== What this task involves ==
Copy all lines that contain the word "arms".

[Robot episode data]
----------------

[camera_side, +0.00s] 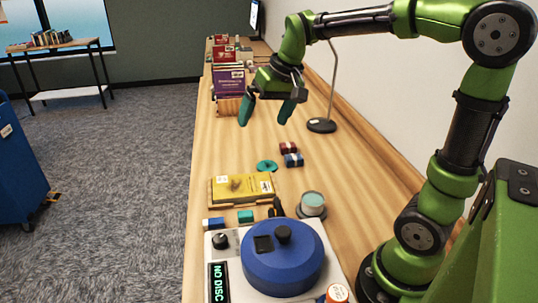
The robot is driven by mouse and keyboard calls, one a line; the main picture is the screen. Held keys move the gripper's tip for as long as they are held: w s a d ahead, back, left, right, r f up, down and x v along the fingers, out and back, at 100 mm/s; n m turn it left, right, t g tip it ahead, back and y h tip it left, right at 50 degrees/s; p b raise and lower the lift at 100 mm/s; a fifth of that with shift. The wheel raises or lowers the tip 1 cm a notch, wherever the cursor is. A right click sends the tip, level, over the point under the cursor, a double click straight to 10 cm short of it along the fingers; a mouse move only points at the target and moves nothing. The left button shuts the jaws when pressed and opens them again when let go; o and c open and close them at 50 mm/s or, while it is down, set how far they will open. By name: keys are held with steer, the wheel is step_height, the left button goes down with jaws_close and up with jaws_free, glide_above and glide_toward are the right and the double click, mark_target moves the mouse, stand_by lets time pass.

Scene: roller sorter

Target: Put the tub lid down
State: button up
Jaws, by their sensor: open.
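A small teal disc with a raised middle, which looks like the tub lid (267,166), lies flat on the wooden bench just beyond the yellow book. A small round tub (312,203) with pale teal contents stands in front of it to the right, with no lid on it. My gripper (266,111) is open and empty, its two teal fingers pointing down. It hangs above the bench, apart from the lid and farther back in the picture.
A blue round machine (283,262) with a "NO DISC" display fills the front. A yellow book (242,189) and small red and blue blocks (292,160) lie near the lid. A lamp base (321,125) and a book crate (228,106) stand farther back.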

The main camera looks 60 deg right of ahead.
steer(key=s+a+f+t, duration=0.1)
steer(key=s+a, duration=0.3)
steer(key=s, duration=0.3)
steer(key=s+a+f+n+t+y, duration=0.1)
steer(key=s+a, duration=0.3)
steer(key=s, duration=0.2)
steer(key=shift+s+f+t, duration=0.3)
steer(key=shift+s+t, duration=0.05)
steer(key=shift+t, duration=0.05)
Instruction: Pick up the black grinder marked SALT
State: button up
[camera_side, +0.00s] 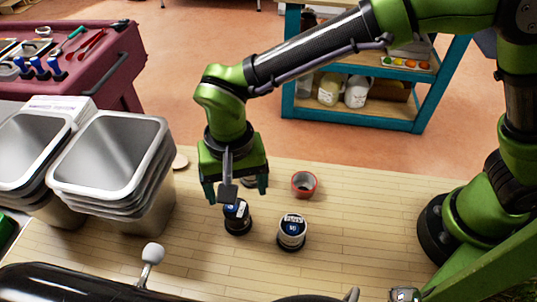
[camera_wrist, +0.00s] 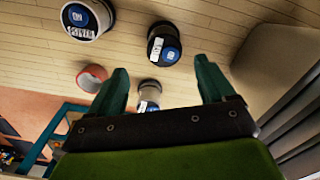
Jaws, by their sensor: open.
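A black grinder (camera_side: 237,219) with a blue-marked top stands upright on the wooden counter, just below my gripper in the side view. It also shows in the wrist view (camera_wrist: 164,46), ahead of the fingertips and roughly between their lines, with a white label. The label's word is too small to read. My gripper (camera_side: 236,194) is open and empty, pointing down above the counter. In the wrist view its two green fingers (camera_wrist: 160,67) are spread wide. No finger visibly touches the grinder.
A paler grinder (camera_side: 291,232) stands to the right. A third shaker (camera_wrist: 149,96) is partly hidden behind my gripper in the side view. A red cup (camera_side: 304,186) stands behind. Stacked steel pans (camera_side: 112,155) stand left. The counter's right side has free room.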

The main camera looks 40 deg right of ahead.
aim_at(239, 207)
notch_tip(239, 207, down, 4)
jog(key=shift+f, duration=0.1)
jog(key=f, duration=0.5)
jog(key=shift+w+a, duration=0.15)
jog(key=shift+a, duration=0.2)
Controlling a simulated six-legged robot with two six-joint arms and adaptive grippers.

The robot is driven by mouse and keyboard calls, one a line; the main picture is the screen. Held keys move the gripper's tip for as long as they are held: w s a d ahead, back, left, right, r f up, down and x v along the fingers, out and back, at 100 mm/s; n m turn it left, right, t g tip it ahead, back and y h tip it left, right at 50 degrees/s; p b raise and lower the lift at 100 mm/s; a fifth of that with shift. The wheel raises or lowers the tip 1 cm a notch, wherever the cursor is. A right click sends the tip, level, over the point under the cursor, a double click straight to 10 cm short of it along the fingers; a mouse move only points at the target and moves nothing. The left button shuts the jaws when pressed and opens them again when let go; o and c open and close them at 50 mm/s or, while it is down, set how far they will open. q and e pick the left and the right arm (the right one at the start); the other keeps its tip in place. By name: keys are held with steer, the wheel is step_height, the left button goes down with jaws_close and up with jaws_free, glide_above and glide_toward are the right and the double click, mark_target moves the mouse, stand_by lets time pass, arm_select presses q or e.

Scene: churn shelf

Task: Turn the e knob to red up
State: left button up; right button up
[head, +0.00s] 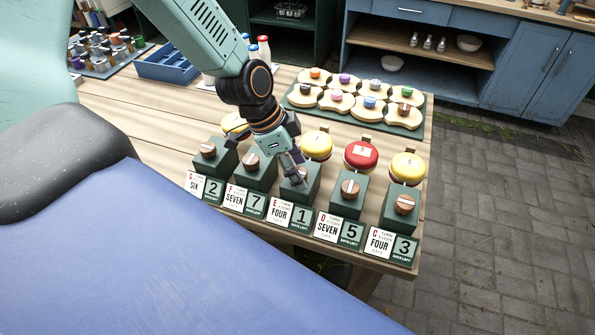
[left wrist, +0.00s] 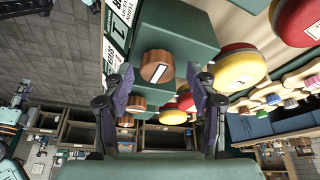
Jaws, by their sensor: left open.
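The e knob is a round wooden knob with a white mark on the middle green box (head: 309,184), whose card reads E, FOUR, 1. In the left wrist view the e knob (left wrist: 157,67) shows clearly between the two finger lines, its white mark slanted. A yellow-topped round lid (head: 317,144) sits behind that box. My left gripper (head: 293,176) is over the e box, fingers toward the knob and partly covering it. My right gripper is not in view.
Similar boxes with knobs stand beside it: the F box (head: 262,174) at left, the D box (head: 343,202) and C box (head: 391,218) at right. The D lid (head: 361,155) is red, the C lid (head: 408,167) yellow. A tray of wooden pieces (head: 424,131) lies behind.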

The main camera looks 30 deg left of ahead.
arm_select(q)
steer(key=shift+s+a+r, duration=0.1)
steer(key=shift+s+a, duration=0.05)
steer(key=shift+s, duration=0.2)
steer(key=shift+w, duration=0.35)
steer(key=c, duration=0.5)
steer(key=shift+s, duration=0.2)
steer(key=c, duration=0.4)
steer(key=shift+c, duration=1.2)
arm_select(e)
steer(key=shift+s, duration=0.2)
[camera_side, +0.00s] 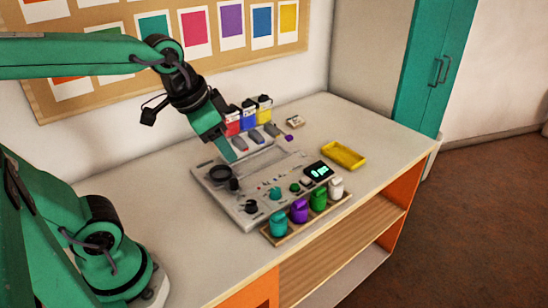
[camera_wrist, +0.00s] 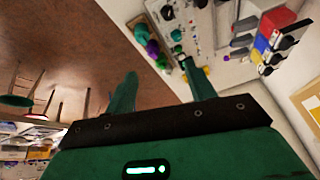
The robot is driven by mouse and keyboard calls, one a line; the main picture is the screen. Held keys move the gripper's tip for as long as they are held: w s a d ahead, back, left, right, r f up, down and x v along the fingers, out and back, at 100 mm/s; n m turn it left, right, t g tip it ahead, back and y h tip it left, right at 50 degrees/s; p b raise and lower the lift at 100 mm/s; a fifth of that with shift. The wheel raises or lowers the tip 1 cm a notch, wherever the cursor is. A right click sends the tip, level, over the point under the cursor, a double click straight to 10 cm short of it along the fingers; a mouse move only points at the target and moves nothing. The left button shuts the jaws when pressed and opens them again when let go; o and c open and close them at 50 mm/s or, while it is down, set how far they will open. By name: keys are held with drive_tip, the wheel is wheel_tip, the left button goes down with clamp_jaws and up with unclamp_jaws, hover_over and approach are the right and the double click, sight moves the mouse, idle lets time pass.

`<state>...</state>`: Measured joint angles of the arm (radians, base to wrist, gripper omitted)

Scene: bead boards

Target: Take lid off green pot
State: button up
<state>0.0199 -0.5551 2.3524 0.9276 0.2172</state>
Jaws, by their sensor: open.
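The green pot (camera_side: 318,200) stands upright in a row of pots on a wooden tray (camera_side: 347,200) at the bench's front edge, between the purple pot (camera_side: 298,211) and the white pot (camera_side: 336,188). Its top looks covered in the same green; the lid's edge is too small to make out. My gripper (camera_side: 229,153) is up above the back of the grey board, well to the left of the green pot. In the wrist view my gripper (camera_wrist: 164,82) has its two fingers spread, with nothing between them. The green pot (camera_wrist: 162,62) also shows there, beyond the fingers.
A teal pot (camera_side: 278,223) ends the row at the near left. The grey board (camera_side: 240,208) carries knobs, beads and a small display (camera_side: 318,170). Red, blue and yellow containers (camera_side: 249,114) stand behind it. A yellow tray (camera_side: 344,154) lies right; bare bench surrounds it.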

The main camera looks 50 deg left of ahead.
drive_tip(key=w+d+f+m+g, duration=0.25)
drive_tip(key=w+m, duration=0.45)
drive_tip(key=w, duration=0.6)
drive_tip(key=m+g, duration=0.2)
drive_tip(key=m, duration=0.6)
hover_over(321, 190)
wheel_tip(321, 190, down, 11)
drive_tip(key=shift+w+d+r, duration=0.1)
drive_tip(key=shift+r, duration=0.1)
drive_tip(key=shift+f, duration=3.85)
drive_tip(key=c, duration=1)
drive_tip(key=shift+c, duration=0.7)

----------------

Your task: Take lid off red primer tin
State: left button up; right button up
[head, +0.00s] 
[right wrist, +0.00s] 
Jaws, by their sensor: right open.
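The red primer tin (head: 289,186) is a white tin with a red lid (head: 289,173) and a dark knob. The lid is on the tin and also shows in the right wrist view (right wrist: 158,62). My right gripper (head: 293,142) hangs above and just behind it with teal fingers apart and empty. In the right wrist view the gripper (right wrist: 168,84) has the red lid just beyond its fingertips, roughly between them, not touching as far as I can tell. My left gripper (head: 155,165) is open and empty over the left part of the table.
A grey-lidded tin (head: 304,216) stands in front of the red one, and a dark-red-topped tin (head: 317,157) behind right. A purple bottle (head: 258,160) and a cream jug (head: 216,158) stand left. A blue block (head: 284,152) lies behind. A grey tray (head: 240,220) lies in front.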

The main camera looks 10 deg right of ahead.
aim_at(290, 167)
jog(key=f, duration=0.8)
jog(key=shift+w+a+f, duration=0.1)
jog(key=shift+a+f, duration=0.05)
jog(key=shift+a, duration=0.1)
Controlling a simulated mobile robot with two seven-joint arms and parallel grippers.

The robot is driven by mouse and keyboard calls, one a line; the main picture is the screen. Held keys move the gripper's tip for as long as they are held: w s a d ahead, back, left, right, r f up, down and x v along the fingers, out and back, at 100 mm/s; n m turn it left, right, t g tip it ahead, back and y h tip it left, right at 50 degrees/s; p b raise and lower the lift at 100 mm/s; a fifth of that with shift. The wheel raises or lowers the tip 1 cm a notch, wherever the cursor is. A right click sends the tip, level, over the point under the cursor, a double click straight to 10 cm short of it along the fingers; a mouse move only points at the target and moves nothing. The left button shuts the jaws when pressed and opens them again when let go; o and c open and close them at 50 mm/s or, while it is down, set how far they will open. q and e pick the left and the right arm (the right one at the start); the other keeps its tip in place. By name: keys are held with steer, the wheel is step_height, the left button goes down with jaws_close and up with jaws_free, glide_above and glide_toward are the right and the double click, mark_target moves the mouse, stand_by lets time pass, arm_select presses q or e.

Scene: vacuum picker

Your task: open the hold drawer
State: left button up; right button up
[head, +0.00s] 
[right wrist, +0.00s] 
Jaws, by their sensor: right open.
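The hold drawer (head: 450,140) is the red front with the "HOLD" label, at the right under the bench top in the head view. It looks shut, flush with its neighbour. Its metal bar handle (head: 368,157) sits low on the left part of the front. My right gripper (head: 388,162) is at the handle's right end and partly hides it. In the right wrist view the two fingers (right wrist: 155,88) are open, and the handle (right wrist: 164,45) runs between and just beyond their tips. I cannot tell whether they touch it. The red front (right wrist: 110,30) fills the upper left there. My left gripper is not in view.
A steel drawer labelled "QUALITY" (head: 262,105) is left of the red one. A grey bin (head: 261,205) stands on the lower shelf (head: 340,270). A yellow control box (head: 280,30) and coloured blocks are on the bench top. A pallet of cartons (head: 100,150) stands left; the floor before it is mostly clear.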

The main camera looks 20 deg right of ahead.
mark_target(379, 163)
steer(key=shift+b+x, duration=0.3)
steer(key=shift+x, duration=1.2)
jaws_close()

----------------

== The solution ==
Controlling a simulated six-legged robot with two six-joint arms and adaptive grippers.
Controlling a simulated mobile robot with two seven-joint arms and parallel grippers.

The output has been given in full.